**Recorded data**:
-=-=-=-=-
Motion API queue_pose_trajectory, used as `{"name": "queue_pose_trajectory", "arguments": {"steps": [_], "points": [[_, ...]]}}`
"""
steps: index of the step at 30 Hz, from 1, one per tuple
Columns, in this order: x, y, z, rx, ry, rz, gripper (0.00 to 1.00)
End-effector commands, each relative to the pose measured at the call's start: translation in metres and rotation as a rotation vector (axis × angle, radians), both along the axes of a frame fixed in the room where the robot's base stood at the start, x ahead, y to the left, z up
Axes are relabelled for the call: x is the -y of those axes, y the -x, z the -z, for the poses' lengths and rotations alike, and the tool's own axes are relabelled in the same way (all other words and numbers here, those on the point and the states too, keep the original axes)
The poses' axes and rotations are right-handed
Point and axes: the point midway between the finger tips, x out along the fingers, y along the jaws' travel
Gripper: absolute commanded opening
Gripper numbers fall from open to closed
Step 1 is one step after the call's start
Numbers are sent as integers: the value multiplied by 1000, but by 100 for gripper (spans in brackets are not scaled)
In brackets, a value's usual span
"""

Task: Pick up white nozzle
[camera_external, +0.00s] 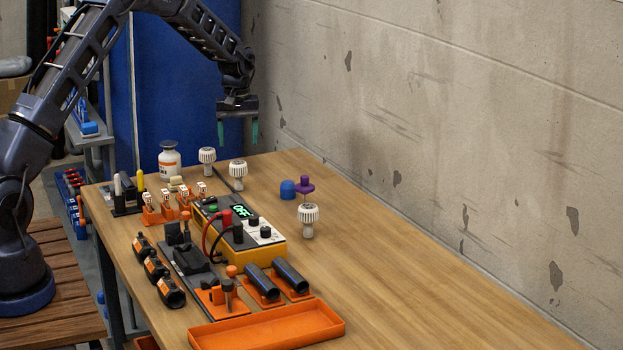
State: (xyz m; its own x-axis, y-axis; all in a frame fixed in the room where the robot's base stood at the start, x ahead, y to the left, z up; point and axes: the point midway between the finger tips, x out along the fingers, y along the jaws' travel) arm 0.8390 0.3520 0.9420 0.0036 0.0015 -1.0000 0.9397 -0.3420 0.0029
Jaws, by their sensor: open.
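Several white nozzles with ribbed round heads and narrower stems stand on the wooden table. One white nozzle (308,220) stands alone right of the meter, near the middle of the table. Two more, a white nozzle (238,174) and another white nozzle (207,161), stand toward the back. My gripper (238,132) hangs above the far end of the table, fingers pointing down. Its two green fingers are apart with nothing between them. In this view it appears just above the two back nozzles and touches neither. Its exact height and depth are hard to judge.
The wooden table (400,295) is clear along its right side by the wall (450,120). A yellow meter (272,254) with cables, black pipes (290,277), an orange tray (268,325), a white bottle (169,161), and blue (288,190) and purple (305,186) parts stand around.

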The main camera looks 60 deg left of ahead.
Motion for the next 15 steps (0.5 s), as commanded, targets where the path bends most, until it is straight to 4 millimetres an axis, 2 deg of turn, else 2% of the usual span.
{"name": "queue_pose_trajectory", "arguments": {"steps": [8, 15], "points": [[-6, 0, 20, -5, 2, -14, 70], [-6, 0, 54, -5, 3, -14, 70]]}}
-=-=-=-=-
**Problem**: Gather and return every line that holds the string "rotations".

**The output**:
Axes are relabelled for the call: x is the -y of those axes, y the -x, z the -z, for the poses' lengths and rotations alike, and the tool's own axes are relabelled in the same way (all other words and numbers here, those on the point and the states too, keep the original axes)
The poses' axes and rotations are right-handed

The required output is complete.